═══ DATA ENTRIES ═══

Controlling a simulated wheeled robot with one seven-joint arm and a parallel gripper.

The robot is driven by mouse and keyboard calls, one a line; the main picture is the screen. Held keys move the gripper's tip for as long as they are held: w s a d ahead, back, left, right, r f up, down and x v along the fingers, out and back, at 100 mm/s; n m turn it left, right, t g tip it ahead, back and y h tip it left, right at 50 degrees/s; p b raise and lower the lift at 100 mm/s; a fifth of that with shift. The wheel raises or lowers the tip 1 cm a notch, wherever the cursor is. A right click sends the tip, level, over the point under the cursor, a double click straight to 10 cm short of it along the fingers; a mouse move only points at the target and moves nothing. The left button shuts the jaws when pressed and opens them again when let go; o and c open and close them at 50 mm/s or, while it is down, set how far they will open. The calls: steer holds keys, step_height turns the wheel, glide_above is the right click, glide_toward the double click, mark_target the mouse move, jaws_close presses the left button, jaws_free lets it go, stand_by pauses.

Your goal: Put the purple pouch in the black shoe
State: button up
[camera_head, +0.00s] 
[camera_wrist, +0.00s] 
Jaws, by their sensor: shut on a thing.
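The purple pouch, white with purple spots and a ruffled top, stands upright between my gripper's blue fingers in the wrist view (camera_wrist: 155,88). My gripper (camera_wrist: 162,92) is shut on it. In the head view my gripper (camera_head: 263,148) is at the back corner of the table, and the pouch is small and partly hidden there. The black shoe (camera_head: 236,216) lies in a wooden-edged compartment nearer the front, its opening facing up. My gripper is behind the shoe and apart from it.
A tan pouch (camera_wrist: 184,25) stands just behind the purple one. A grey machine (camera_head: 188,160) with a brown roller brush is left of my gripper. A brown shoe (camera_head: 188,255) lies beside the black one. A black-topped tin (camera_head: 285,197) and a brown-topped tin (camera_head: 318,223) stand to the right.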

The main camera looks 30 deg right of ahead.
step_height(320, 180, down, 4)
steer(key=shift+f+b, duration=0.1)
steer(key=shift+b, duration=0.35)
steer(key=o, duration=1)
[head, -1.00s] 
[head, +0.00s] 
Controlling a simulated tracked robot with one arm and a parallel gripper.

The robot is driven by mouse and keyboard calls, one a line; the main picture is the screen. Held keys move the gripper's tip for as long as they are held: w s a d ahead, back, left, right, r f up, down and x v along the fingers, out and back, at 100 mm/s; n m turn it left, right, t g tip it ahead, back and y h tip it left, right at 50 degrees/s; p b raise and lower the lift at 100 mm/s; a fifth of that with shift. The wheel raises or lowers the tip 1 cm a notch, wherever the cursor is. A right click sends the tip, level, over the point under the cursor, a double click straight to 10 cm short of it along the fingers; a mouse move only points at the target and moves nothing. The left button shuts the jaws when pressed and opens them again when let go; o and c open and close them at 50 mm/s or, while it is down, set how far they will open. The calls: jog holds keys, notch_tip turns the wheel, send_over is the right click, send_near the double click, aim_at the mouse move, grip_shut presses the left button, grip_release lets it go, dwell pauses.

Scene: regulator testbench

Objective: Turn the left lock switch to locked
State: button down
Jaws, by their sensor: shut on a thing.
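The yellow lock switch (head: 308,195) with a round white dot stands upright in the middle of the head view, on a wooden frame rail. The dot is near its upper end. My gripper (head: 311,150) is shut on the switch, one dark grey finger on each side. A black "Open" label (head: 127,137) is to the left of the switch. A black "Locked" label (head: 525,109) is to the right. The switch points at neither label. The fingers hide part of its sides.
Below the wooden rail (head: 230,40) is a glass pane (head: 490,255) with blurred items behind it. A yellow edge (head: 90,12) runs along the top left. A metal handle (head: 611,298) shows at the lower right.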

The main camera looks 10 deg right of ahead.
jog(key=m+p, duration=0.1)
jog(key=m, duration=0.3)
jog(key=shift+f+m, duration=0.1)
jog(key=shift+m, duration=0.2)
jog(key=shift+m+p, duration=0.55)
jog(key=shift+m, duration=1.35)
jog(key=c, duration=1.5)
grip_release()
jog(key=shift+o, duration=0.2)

═══
═══ DATA ENTRIES ═══

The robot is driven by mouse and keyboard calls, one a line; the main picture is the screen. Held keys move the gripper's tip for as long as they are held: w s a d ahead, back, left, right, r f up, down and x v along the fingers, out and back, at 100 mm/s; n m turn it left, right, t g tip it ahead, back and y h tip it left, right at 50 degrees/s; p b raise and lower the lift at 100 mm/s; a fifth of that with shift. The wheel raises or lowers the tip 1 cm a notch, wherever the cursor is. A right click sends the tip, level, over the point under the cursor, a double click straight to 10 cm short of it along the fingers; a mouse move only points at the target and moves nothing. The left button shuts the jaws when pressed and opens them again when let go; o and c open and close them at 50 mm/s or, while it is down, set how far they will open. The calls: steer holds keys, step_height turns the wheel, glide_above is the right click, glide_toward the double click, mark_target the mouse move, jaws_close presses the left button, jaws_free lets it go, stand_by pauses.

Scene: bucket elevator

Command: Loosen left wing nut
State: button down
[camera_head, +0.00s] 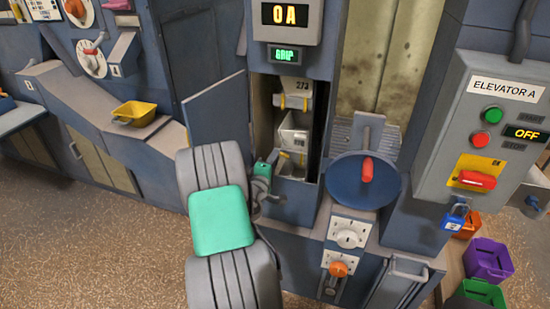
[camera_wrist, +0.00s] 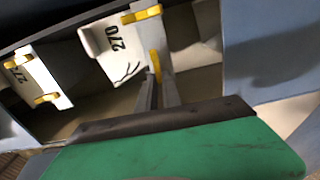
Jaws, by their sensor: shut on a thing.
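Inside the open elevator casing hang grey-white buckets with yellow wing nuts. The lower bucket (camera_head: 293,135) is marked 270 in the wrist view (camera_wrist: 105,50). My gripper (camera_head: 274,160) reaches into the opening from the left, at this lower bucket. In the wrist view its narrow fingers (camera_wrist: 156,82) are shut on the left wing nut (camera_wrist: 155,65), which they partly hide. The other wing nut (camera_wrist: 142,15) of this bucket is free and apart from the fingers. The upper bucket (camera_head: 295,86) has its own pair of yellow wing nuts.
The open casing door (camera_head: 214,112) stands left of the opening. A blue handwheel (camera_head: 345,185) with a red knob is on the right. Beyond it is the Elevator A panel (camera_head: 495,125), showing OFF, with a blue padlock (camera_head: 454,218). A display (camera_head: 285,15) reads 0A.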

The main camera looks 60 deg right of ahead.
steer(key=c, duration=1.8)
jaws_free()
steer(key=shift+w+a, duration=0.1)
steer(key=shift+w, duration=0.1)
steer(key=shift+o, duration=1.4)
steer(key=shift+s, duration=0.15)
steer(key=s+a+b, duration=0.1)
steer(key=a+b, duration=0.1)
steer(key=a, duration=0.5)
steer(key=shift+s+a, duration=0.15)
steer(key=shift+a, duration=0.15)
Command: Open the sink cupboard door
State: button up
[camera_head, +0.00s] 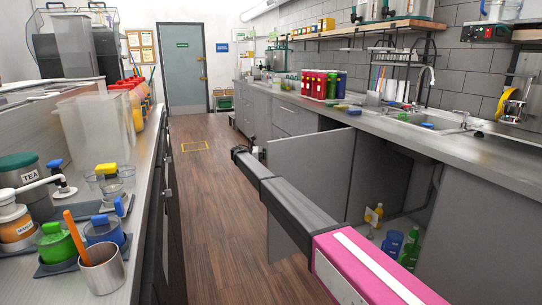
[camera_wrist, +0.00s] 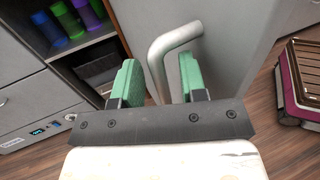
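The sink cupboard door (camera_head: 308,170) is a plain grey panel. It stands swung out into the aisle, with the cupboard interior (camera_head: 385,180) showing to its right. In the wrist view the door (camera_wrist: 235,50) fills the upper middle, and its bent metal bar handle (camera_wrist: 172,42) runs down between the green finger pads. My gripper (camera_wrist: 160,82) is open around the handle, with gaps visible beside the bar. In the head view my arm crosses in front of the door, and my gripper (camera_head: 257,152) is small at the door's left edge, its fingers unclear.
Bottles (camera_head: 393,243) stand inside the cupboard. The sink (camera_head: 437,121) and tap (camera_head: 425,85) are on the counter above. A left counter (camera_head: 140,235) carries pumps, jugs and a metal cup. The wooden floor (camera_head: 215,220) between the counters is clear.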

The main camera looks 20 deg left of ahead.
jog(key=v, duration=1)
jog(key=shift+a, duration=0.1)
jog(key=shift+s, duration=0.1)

═══

[TASK INSTRUCTIONS]
Find the lines that include the string "Controlling", then copy each of them.

[THE RESULT]
Controlling a simulated wheeled robot with one seven-joint arm and a parallel gripper.
Controlling a simulated tracked robot with one arm and a parallel gripper.

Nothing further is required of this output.